NVIDIA (NVDA 0.76%) is an incredibly complex company. The reality is, getting a grasp on a field like graphics processors takes quite a bit of dedication. We've compiled a premium research report that digs into the company. Here you can review a quick "cheat sheet" that lists three reasons to both buy and sell the company to help hone your research. We hope you enjoy this sample of our report.

3 reasons to buy

  • The Tegra mobile chip business continues to put up healthy growth and gain traction in the marketplace, particularly among high-profile tablets like the Nexus 7 and Surface. Within a relatively short period of time, NVIDIA has already established itself as a force to be reckoned with in mobile applications processors.
  • NVIDIA's professional-grade GPUs continue to gain traction in supercomputing applications, which is a new opportunity for NVIDIA to gain exposure to cloud computing.

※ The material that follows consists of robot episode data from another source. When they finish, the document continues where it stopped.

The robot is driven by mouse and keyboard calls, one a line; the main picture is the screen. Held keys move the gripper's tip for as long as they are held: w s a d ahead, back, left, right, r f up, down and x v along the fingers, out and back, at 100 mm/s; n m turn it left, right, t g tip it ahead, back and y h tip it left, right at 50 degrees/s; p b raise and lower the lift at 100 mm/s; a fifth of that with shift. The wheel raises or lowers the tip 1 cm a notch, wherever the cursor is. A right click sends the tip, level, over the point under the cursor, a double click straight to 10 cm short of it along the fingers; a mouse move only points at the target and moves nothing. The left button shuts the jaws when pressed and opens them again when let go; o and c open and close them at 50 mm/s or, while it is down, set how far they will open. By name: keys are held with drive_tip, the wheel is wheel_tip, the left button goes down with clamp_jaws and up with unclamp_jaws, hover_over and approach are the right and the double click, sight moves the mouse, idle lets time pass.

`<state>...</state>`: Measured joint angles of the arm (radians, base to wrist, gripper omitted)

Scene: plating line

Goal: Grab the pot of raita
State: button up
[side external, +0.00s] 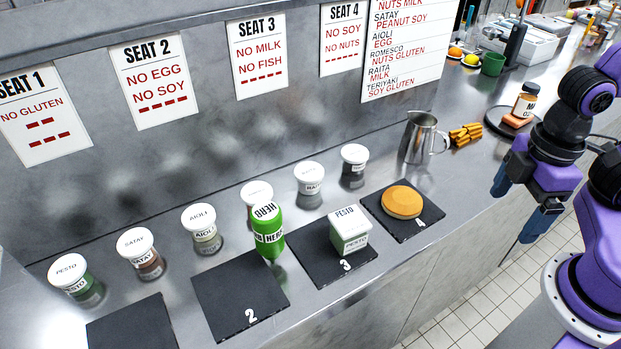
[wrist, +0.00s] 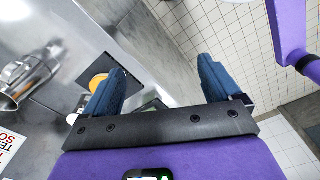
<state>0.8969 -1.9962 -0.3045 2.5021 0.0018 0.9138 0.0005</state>
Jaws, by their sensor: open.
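My gripper (side external: 520,202) is open and empty at the right, beyond the counter's front edge and well away from the raita pot. In the wrist view, my gripper (wrist: 162,82) has its two blue fingers spread apart. I cannot make out the raita pot there.
The green herb bottle (side external: 268,235) stands left of the raita pot. A pesto box (side external: 350,232) is on slate 3 and an orange-topped round (side external: 402,201) on slate 4. A metal jug (side external: 420,138) stands right of the row. The dark pot (side external: 354,168) is close by.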

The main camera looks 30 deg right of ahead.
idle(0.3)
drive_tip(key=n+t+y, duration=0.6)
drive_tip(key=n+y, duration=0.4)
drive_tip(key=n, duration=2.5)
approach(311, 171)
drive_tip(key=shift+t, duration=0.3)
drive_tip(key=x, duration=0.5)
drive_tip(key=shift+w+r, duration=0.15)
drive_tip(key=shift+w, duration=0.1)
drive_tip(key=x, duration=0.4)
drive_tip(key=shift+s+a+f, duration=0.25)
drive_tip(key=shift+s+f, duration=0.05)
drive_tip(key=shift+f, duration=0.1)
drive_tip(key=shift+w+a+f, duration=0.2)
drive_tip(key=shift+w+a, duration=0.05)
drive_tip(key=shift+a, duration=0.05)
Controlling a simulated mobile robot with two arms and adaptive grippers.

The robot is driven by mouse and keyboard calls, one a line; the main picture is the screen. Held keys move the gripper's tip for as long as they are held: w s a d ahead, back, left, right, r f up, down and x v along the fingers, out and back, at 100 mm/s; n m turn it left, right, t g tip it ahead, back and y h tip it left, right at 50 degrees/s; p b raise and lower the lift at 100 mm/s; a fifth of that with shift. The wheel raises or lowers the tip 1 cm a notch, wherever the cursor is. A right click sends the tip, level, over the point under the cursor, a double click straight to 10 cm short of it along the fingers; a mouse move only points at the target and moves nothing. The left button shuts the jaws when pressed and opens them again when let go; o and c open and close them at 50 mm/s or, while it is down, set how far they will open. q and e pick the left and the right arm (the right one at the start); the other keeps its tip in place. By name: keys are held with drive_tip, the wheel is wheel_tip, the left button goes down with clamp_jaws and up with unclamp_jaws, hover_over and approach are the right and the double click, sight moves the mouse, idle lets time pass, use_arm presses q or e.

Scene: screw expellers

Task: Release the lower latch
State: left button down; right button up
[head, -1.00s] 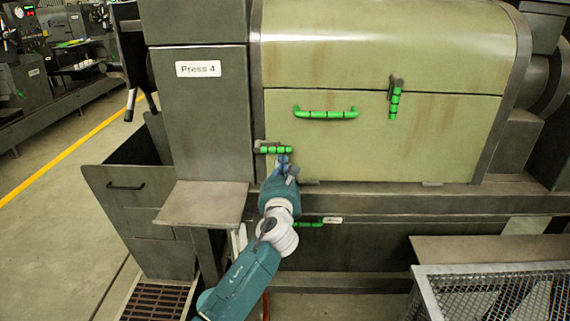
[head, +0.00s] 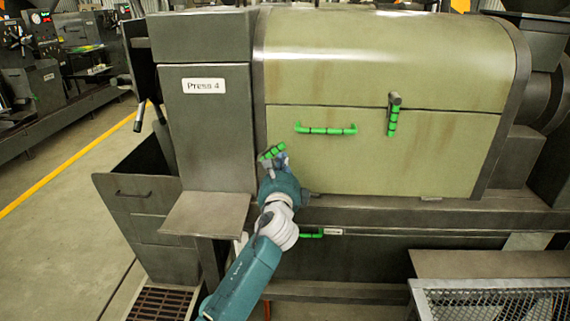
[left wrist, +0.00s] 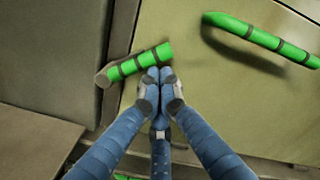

This is a threat to Intel, whose processors have historically powered supercomputers, but could be a boon to NVIDIA's results.
  • The structure of the GPU market favors incumbents, due to high barriers of entry tied to heavy research and development costs. AMD is NVIDIA's primary competitor in the discrete GPU market, and remains in turmoil amid a significant restructuring that entails laying off 15% of its workforce. NVIDIA should be able to capitalize on its rival's missteps in its most important sector.

3 reasons to sell

  • NVIDIA's overall performance still relies heavily on the GPU segment, and the broader PC market remains weak in the face of mobile device adoption. GPU sales comprise 63% of trailing-12-month sales and its growth has been inconsistent due to the mature PC market. Last quarter, GPU sales rose just 5% year over year, after a 9% decline the quarter prior.
  • Eventually, integrated graphics performance could satisfy most average PC buyers, a threat to NVIDIA's core GPU business. Thus far, NVIDIA has weathered this concern rather well, but it could see discrete GPU sales come under pressure as integrated graphics performance continues to improve and provide a "good enough" alternative.
  • NVIDIA is a small player relative to heavyweights like Qualcomm, Intel, and Samsung, and challenging larger players with more resources and experience may prove unsuccessful. For example, Qualcomm's chip business saw sales of $2.9 billion last quarter, over 15 times NVIDIA's CPB segment that includes Tegra and Icera. Intel is making a big push into smartphone processors with its Atom chip and is No. 2 in the baseband market behind Qualcomm.